A recent incident involving a volunteer spurred me to speak to a coworkers boss about his inappropriate sexual advances. The volunteer did not want to file a complaint, I took it upon myself to take action. I also spoke with our volunteer coordinator who mentioned to me that we ought to have sexual harassment training but that it was a very contentious topic, because they'll tell you never to "hug coworkers." My organization works with volunteers and the general public, including children. We really should have this type of sensitivity training.

Does sexual harassment training actually reduce sexual harassment? I'm not ready to stick my neck out for something that won't change anything. We are in an area that is rife with machismo and generally not culturally progressive. So I can already imagine the derision that the training will inspire.

If I do choose to push to get the training, how do I go about it? Are there organizations that offer more effective trainings than others?
posted by abirdinthehand to Work & Money (22 answers total) 3 users marked this as a favorite

 
You might consider raising the spectre of liability -- if there's already been one incident, a lack of response on the part of the organization could look really bad if there's future litigation.
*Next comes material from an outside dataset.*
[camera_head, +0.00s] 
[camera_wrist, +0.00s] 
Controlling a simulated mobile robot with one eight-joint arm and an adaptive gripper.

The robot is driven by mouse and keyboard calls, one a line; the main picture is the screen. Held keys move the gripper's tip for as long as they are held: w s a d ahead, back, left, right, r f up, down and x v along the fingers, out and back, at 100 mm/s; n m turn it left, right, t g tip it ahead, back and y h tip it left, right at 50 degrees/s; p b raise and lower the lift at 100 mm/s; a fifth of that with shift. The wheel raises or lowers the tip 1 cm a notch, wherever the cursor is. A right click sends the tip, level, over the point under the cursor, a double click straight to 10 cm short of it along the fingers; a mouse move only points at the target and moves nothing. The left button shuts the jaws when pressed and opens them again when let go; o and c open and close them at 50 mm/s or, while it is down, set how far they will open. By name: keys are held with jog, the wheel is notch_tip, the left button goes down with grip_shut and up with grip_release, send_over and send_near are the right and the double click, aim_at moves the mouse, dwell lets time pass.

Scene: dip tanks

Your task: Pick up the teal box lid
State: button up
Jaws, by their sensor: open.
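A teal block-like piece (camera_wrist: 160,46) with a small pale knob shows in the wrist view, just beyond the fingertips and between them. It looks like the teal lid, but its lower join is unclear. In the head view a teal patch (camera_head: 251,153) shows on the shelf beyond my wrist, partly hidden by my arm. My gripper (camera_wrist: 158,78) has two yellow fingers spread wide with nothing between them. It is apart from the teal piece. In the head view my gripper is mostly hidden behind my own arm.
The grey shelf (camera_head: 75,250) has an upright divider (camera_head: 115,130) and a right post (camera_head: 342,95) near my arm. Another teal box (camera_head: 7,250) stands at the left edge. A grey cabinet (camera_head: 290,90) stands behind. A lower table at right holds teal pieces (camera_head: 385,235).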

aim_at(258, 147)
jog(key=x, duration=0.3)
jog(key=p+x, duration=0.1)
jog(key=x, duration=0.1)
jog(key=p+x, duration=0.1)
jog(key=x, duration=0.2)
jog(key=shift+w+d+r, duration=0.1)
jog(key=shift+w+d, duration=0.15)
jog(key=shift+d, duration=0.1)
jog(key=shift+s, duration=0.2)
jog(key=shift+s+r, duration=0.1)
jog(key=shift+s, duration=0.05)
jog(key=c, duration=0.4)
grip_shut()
(As an aside, the actual training will make a big difference. My current job has a program of online training that is fairly accommodating of situational ambiguity, while a previous one instructed us not to fax people sexual cartoons. Not a big problem since a minority of our young workforce even knows how to use a fax machine.)
posted by chesty_a_arthur at 6:35 AM on March 9, 2014 [5 favorites]
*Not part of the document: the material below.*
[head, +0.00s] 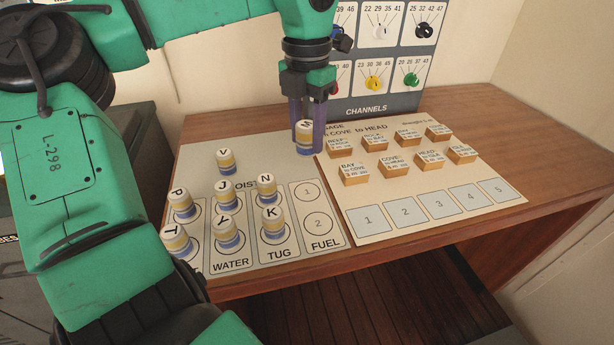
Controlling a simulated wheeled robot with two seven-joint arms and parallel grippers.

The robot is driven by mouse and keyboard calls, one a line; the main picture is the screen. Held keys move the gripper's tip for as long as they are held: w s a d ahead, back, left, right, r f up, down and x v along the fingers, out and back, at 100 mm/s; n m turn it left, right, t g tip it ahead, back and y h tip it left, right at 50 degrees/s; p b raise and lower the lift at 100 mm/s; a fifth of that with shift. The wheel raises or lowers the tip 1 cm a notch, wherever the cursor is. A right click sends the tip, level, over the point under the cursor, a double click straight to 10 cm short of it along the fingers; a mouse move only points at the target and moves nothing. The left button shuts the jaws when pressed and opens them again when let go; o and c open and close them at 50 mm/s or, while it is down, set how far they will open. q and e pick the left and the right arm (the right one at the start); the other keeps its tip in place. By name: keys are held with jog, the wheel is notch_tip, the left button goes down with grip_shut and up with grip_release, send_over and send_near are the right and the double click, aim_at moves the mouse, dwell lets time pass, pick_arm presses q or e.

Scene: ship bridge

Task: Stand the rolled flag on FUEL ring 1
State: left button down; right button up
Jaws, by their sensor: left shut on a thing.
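My left gripper (307,128) points down at the back of the work desk and is shut on a rolled flag (304,150). This flag is a short upright cylinder with a white lettered top and cream, yellow and blue bands. Its letter is hard to read. It is behind FUEL ring 1 (308,192), near the hoist board's right edge; I cannot tell whether it touches the board. FUEL ring 1 and FUEL ring 2 (318,223) are both empty. My right gripper is not in view.
Rolled flag V (225,162) stands alone behind the rings. Several flags, including N (266,186) and K (271,219), stand on the other columns' rings. Wooden blocks (394,165) sit on the right-hand board (430,222). The CHANNELS knob panel (385,103) rises behind.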

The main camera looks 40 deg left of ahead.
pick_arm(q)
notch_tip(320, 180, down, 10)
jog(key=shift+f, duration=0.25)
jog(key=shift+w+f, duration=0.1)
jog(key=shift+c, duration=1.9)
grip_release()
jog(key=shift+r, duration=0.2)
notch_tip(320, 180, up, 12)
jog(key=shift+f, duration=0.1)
Any type of training that is well executed makes a difference. Especially in this case: harassment is not merely an interaction between perpetrator and victim (desired by one, undesired by the other), but very much a matter of an uneducated crowd that routinely just happens to turn their heads the other way.
posted by Namlit at 6:43 AM on March 9, 2014 [3 favorites]


Your organisation should introduce this kind of training under the umbrella of liability protection. You should, under the same umbrella, bring in training about safely working with children.
posted by DarlingBri at 6:44 AM on March 9, 2014 [1 favorite]


Since your organization has an actual set of issues it would be helpful to have the training. The best impact I have seen where the training worked was when there were ambiguous situations and it cleared up how things could or would be interpreted. Where I thought things failed was obsessing over "obvious" situations, e.g., "rape is bad. Don't do it." However, your situation with inappropriate touching, means the "obvious" will need to clearly messaged.

Your organization, if it continues tolerating this kind of behavior, will not be an organization that people will want to work at nor give resources towards. Further, your management is hampered from terminating people for inappropriate behavior, because they did not clearly set guidelines and expectations of behavior.

There are actual legal and ethical ramifications if this behavior is not addressed.
posted by jadepearl at 6:46 AM on March 9, 2014 [2 favorites]


Sexual harassment training will show perps that it's wrong; it will show victims they don't have to take it; it will show management there are huge liabilities of letting it continue. Any one of these outcomes is beneficial. At least two are likely. Do it.
posted by alms at 6:47 AM on March 9, 2014 [8 favorites]


This kind of training is most effective in tandem with other efforts, such as a commitment from leadership to confront and address this behavior. The training can let people know where the boundaries are, but then the boundaries must be enforced or nothing will change.

This may require separate training for your management to learn how to deal with these issues (including possibly a script to use, and clear expectations for what kind of discipline is to be used and when termination is appropriate).

If this is an ongoing problem, the perps are very likely to try to continue after training, and leaders in your organization have to be willing and equipped to address it each time it happens.
posted by jeoc at 6:58 AM on March 9, 2014 [1 favorite]


Applause for trying to tackle this issue in your workplace. I admire you for taking this on.

What your organization needs, first and foremost, is a policy prohibiting harassment in your work environment.

All types of harassment, including (but not limited to) sexual harassment, must be addressed in this policy.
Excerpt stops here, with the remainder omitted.